Pluralism, Boundary-Making, and Community-Building
in North-American Religious Periodicals
Religion is for many people across the globe and for the majority of US-American people an integral part of their self-conception, and therefore a difference that matters. Religion pertains to a special form of human differentiation, because it is—to a certain degree—invisible and not stable: While material signs exist that signal religious affiliation (the wearing of the kippah by Jewish men or the turban by Sikhs, for instance), religion is unlike age or race, for instance, not a visible distinction inferred from the body. This invisibility combined with the fact that people can change their religious beliefs, or that people can lose their faith, makes religion a distinction that needs persistent affirmation. Since the colonial period, periodicals served as an important means for religious affirmation and community building. This research project examines how contemporary evangelical periodicals enact human differentiations that pertain to religion in contemporary US society.
The periodical is just one example among a multitude of different forms of communication to foster religious differences. Especially their periodicity makes magazines an ideal carrier for religious self-confirmation. Given an expanding and competitive religious market in the US, the press and the religious entrepreneurs behind it employ different strategies of inclusion and exclusion.
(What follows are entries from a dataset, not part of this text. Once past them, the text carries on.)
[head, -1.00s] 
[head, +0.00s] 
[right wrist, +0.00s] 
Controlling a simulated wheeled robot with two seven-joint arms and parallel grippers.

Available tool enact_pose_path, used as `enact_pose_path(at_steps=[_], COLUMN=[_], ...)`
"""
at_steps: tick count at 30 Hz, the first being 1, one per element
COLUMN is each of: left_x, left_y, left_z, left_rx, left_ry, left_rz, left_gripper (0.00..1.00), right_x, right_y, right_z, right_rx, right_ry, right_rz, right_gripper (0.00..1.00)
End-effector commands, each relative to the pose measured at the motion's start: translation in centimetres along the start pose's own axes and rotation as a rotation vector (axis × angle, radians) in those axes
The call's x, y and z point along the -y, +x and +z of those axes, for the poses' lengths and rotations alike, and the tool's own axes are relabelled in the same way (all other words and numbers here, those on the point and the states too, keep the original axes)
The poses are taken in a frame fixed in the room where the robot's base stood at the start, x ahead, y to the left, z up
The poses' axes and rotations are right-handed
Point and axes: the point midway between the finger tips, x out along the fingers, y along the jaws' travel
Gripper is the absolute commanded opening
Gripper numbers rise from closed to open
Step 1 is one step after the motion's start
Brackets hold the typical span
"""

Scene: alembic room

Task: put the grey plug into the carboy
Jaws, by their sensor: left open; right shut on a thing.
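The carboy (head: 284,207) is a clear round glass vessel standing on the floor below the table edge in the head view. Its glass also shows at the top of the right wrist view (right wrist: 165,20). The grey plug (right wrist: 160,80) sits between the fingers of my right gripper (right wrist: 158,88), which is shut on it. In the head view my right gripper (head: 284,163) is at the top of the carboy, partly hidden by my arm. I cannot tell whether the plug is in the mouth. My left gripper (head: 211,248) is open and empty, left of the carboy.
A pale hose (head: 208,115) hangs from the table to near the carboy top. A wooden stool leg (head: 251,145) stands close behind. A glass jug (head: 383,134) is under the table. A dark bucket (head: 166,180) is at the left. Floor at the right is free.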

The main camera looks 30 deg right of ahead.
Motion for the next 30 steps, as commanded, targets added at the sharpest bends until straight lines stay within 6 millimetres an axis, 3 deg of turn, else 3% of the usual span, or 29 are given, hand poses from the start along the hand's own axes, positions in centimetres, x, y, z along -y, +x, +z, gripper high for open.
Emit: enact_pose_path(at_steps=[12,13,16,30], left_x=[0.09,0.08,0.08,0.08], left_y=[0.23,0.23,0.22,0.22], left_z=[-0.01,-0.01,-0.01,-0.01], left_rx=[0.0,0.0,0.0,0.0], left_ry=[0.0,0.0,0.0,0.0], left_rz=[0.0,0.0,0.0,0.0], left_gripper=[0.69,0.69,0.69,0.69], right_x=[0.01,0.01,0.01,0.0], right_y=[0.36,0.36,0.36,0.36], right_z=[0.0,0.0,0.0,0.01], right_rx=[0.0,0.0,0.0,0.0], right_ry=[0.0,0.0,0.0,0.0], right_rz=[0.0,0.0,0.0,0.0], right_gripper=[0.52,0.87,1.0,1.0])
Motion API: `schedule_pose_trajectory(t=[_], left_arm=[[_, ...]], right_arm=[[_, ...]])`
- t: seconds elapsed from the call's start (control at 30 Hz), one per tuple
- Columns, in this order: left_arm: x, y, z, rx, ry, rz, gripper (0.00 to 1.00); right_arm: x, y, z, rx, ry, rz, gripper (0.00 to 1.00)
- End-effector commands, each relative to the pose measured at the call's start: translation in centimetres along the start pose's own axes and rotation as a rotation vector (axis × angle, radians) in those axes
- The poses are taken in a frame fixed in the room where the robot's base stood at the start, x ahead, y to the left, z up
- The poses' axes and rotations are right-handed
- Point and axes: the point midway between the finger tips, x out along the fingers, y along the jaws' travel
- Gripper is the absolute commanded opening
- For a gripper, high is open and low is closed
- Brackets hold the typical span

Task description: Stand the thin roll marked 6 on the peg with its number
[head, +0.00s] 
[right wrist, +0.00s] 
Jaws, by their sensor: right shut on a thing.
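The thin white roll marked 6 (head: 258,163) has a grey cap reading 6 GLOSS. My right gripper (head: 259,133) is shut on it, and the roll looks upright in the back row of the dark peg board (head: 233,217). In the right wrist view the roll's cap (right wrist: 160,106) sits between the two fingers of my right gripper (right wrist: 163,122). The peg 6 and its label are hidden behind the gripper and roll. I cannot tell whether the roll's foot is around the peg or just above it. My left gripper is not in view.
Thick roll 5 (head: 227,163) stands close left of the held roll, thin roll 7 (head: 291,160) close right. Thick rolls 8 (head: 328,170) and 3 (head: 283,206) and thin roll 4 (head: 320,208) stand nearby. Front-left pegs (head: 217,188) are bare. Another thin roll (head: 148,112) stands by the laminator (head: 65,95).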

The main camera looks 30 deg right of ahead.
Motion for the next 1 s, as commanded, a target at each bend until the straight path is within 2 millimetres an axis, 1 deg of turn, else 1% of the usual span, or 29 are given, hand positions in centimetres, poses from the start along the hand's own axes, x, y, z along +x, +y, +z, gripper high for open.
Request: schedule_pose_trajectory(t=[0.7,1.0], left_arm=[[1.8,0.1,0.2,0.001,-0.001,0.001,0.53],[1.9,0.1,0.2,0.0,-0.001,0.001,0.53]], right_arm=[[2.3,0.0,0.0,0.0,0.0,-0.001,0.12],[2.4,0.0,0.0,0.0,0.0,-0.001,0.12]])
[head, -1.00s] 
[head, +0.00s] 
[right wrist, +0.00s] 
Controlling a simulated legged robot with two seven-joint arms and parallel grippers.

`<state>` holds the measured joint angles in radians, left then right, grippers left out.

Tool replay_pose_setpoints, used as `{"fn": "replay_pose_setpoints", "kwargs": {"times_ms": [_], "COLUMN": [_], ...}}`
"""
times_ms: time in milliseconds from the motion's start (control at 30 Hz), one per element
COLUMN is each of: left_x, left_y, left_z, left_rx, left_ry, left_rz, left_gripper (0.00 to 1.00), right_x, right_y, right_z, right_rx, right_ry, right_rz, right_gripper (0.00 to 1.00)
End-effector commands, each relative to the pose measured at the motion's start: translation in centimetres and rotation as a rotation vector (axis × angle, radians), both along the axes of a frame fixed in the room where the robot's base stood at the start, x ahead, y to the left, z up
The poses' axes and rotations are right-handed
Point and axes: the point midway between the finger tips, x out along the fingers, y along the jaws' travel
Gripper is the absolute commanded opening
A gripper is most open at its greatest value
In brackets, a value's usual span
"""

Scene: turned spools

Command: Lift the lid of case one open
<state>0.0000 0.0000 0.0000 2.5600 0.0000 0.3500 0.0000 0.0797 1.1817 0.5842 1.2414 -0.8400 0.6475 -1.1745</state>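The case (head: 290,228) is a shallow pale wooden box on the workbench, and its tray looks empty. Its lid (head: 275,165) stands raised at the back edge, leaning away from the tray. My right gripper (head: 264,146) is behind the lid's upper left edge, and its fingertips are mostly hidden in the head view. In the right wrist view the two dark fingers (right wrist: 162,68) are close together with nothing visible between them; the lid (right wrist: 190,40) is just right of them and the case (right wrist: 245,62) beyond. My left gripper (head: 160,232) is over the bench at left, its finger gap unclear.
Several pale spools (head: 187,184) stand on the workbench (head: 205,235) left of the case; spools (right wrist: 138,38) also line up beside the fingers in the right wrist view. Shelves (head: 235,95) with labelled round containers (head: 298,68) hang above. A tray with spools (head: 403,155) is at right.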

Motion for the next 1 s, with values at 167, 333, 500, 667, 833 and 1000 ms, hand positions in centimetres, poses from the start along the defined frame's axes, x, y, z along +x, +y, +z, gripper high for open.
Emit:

Religious magazines incessantly reimagine one’s own position and compare it to those of others. In this sense, religious magazines continuously practice ‘un/doing’ religion.
Evangelicalism is exemplary for new ways of American religious life existing independent of—and frequently co-existing or cross-existing with—traditional (Western) models of religious organization (like the institutionalized churches in Europe or the denominations in the US). Accordingly, present evangelicalism depends on a well-established periodical press to provide continuity and religious guidance, and to determine belonging by negotiating racial and ethnic differences, educational and generational differences, and theological differences.
In a first stage of research (2013-2016), the project analyzes the production of religious differences focusing on the flagship magazine of US evangelicalism, Christianity Today. In light of existing studies that surveyed American evangelicalism until the 1990s, there is a need today for a more systematic analysis of evangelicals based on more recent data, especially about the evangelical press of the last two decades. In order to provide a broader overview of the divisions and possible changes among American evangelicals, the project investigates Christianity Today from the late 1990s to the present.
As the leading magazine of US evangelicals and currently the most successful religious magazine in the United States, Christianity Today has developed into a multi-media powerhouse used by evangelicals to shape the American religious landscape. The project examines Christianity Today as a medium of religious differentiation and seeks to show how the magazine produces religion—in this case evangelicalism—as the most important category of reference for religious, social, and political differences.